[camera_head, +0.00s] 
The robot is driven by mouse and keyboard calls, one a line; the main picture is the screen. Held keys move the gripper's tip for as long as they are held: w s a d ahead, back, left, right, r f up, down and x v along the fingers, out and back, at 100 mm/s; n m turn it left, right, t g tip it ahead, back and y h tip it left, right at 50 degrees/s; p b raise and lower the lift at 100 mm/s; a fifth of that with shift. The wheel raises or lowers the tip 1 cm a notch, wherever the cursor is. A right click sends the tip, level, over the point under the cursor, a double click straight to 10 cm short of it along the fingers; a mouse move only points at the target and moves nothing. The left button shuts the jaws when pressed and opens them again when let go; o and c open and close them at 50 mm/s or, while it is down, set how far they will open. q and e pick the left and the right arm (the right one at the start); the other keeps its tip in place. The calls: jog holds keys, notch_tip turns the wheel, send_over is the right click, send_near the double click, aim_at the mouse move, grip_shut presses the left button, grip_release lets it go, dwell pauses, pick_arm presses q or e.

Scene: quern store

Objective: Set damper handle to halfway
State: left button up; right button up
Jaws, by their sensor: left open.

» CHALLENGE
Repeat the material from above exactly, word for word.

» SOLUTION TO THIS EXERCISE
[camera_head, +0.00s] 
The robot is driven by mouse and keyboard calls, one a line; the main picture is the screen. Held keys move the gripper's tip for as long as they are held: w s a d ahead, back, left, right, r f up, down and x v along the fingers, out and back, at 100 mm/s; n m turn it left, right, t g tip it ahead, back and y h tip it left, right at 50 degrees/s; p b raise and lower the lift at 100 mm/s; a fifth of that with shift. The wheel raises or lowers the tip 1 cm a notch, wherever the cursor is. A right click sends the tip, level, over the point under the cursor, a double click straight to 10 cm short of it along the fingers; a mouse move only points at the target and moves nothing. The left button shuts the jaws when pressed and opens them again when let go; o and c open and close them at 50 mm/s or, while it is down, set how far they will open. q and e pick the left and the right arm (the right one at the start); the other keeps its tip in place. The calls: jog holds keys, notch_tip turns the wheel, send_over is the right click, send_near the double click, aim_at the mouse move, grip_shut presses the left button, grip_release lets it go, dwell pauses, pick_arm presses q or e.

Scene: quern store

Objective: Set damper handle to halfway
State: left button up; right button up
Jaws, by their sensor: left open.

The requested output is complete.